Bientôt à la tête de la prestigieuse Wiener Staatsoper (à partir de 2020), Philippe Jordan, actuel directeur musical de l’Opéra de Paris, est aussi celui des Wiener Symphoniker depuis 2014 - avec l’excellent Lahav Shani en premier chef invité de cette formation.
Vienne et Richard Strauss, c’est une longue histoire, qui fut d’abord, avant même celle de l’opéra (qu’il dirigea longuement), une rencontre entre un chef et des musiciens, un lien indéfectible. Ainsi, deux poèmes symphoniques de Richard Strauss, autour du thème du « Héros », si cher au compositeur, par les Wiener Symphoniker dirigés par Philippe Jordan, s’annonçaient pour le moins passionnant à écouter et à voir jouer.

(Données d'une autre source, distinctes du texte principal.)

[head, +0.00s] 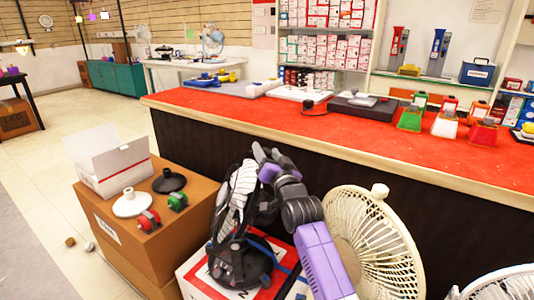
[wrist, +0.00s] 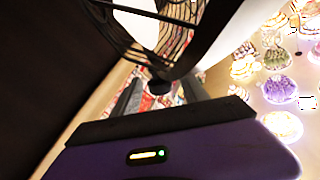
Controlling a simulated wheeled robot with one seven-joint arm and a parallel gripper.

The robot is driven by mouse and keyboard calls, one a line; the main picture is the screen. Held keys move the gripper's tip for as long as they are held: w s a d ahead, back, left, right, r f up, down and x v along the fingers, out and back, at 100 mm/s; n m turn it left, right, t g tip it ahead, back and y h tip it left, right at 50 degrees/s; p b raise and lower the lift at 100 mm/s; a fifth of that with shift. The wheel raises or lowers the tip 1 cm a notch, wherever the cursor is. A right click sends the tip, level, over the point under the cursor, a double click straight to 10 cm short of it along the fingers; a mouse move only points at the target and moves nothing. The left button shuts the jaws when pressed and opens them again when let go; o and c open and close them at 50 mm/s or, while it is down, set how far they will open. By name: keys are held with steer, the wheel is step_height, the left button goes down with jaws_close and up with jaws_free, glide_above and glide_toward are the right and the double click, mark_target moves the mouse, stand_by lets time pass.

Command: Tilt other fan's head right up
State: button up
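A black fan (head: 232,215) stands on a white and red box, with its caged head turned partly sideways. A cream fan (head: 362,245) stands to its right, and part of a white fan (head: 505,287) shows at the bottom right corner. My gripper (head: 258,157) is at the upper right of the black fan's head, and my arm partly hides that fan. In the wrist view, the black fan's cage (wrist: 145,35) fills the top. The dark gripper fingers (wrist: 160,95) stand apart, with a small dark knob between them. I cannot tell whether they touch it.
A long red-topped counter (head: 220,105) runs close behind the fans and my arm. A cardboard box (head: 150,235) at the left holds an open white carton (head: 110,165) and small fan parts. Open floor (head: 40,190) lies farther left.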

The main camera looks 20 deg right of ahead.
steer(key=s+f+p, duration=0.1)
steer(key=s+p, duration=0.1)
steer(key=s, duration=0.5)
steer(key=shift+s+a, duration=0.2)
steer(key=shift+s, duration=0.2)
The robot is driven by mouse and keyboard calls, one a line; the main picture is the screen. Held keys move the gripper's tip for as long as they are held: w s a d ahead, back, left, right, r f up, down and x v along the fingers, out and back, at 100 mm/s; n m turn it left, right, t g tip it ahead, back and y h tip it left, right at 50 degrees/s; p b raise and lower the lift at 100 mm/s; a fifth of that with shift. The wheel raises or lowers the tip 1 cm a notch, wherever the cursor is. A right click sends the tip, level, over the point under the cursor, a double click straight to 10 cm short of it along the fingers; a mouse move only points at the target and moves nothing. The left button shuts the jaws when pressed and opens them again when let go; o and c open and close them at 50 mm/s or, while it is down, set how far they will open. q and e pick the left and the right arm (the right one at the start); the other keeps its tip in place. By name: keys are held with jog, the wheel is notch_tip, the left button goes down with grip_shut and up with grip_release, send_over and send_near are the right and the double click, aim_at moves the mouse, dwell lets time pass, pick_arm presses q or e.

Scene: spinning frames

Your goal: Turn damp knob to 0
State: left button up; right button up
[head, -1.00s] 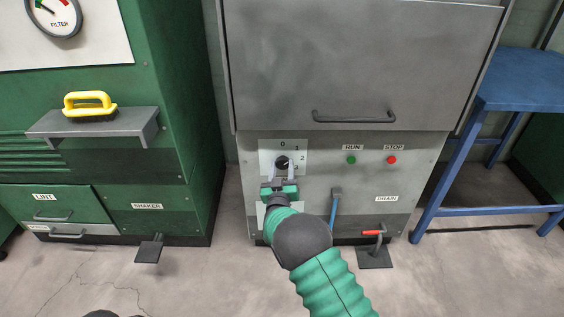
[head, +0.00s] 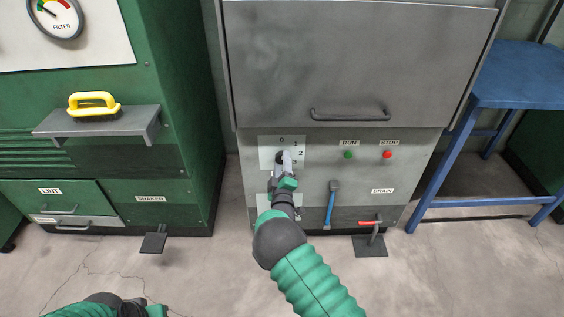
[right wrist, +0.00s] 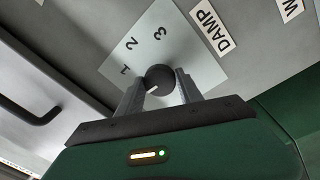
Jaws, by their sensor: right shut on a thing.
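The damp knob (right wrist: 160,79) is a dark round knob with a white pointer on a white dial plate (head: 267,152). My right gripper (head: 283,162) is at it, with one finger on each side of the knob in the right wrist view (right wrist: 160,85). There, 1, 2 and 3 show on the plate, and the pointer points down-left, past the 1. The 0 is hidden there but shows at the plate's top in the head view. The DAMP label (right wrist: 211,27) is beside the plate. My left gripper (head: 130,308) shows only partly at the bottom left.
A green cabinet (head: 185,120) stands left and a blue table (head: 525,75) right.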

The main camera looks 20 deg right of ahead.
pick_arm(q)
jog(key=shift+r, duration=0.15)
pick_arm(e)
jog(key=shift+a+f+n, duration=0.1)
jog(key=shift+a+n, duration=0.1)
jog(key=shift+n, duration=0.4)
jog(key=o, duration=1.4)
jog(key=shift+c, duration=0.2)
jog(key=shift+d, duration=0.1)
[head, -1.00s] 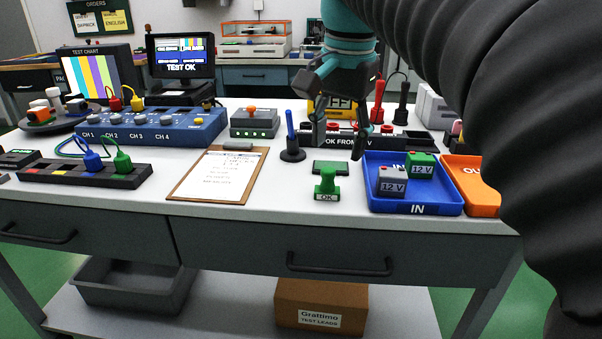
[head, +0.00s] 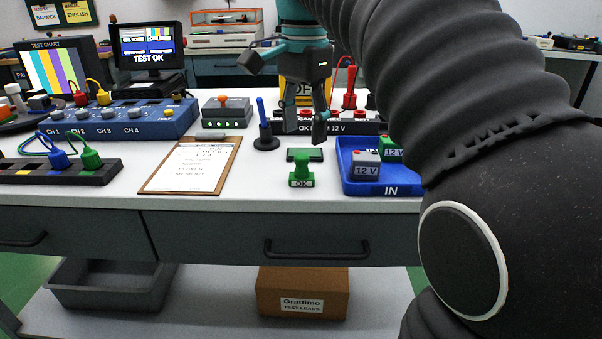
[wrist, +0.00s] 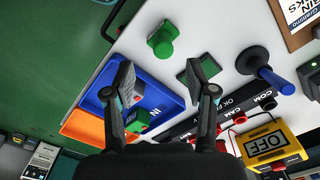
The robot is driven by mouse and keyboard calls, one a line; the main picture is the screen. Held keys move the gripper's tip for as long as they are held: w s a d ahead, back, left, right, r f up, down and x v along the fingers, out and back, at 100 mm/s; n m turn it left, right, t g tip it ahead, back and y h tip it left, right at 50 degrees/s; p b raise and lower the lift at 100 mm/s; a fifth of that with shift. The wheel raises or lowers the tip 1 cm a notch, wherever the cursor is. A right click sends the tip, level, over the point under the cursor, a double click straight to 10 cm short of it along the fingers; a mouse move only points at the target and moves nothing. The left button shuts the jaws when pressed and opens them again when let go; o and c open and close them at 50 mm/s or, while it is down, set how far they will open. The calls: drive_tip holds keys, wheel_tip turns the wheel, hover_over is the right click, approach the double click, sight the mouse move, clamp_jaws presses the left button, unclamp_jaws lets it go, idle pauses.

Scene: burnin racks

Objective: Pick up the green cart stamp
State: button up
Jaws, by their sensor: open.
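The green stamp (head: 302,170) stands upright on the white table, with an OK label on its front. It also shows in the wrist view (wrist: 163,40), above and between the fingertips. A green ink pad (head: 304,155) lies just behind it. My gripper (head: 304,138) is open and empty, pointing down above the table, behind and above the stamp and pad. In the wrist view its two fingers (wrist: 166,88) are spread apart, the left one over the blue tray and the right one near the pad (wrist: 198,68). Nothing is between them.
The blue IN tray (head: 384,190) with 12 V blocks is right of the stamp. A clipboard (head: 190,165) lies to the left. A blue-handled upright stick (head: 263,125) stands close behind. The table's front edge is clear before the stamp.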

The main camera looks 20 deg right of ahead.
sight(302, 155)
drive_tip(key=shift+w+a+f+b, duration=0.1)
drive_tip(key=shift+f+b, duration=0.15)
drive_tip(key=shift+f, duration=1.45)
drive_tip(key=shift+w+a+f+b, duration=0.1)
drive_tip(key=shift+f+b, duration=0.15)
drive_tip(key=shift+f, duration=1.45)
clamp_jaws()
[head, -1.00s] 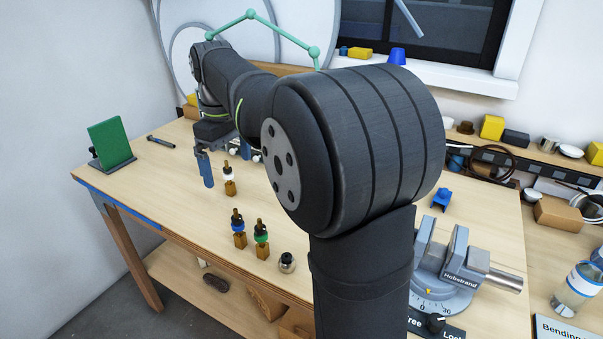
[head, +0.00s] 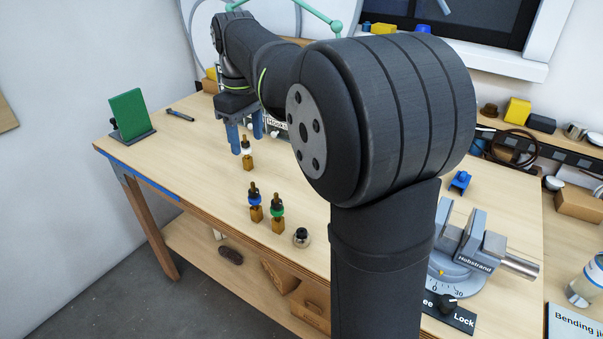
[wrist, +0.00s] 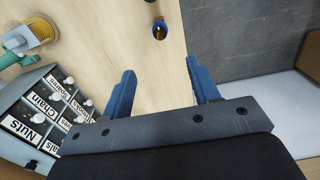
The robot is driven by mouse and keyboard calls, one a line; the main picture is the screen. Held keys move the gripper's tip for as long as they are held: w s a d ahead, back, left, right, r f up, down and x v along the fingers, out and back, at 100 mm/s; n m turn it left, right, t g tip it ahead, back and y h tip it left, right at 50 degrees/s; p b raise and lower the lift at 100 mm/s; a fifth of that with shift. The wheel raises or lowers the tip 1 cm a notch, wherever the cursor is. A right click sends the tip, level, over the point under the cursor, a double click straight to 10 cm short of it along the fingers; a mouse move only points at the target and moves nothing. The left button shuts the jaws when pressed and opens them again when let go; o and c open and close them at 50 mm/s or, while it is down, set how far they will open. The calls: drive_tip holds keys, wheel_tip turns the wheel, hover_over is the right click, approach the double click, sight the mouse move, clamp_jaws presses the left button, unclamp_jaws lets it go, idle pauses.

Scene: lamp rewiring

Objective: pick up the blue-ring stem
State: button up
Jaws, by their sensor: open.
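The blue-ring stem (head: 255,202) stands upright in a small wooden block near the table's front edge in the head view. A green-ring stem (head: 277,210) is just right of it, and a white-ring stem (head: 247,150) is farther back. My gripper (head: 246,143) is open and empty, with its blue fingers pointing down near the white-ring stem and behind the blue-ring one. In the wrist view the open fingers (wrist: 161,72) show with bare table between them. Above them is a round blue-rimmed part, which appears to be the blue-ring stem (wrist: 159,30).
A round metal part (head: 301,237) sits right of the stems. A green panel (head: 128,113) stands at the table's left, and a grey vise (head: 465,245) at the right. A labelled drawer unit (wrist: 42,112) is left of my fingers in the wrist view. The table left of the stems is clear.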

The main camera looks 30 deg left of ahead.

Gautier Capuçon © Gregory Batardon
 
Le concert débute par Don Quichotte, poème symphonique inspiré de Cervantès. Contrairement à Ainsi parlait Zarathoustra, grave et métaphysique, Don Quichotte se présente comme un immense thème et variations pour le moins fantasque, volontiers tourné vers la comédie et le théâtre. Strauss met en musique et en scène les personnages comme il le proposait déjà dans Till l’Espiègle : Don Quichotte, le Chevalier à la Triste Figure, ici le violoncelle magnifique et magnétique de Gautier Capuçon, son écuyer Sancho Pança, clarinette basse, tuba ténor et surtout alto bavard (et formidable !) d’Herbert Müller.
La partition regorge de trouvailles orchestrales, extrêmement modernes (presque bruitistes) lyriques, sensuelles et profondément émouvantes. L’orchestre suit les aventures des personnages, tantôt scintille, sautille, tantôt chante, effraie ou invite au recueillement, au gré des rencontres et des humeurs.
Les Wiener Symphoniker sont dans leur jardin ; les solos se révèlent plus éblouissants les uns que les autres ; Philippe Jordan joue de brio, de clarté et d’élégance. Le souffle épique y est, le son de Vienne se déploie dans la grande salle de la Philharmonie. On est au spectacle, indéniablement.
Mais voilà, Don Quichotte est un anti-héros. Et ce Don Quichotte sonne presque trop beau, trop chic, trop héroïque. On oserait presque, à ce niveau d’exécution, attendre plus de picaresque, voire de grotesque, encore plus de regards échangés entre les pupitres, encore plus de contrastes, de folie, de théâtre.
 
Une Vie de Héros en deuxième partie transforme ce qui est un beau concert en soirée d’exception. Philippe Jordan embrasse désormais son orchestre sans partition et présente dans une envolée spectaculaire le « héros », thème large héroïque qui évoque un Beethoven ou encore la vigueur du thème de Don Juan. L’orchestre s’engage, uni dans un même élan qui ne se démentira jamais pendant les 45 minutes de cette partition luxuriante. Jordan dompte les masses, dessine les contours de cette musique chatoyante.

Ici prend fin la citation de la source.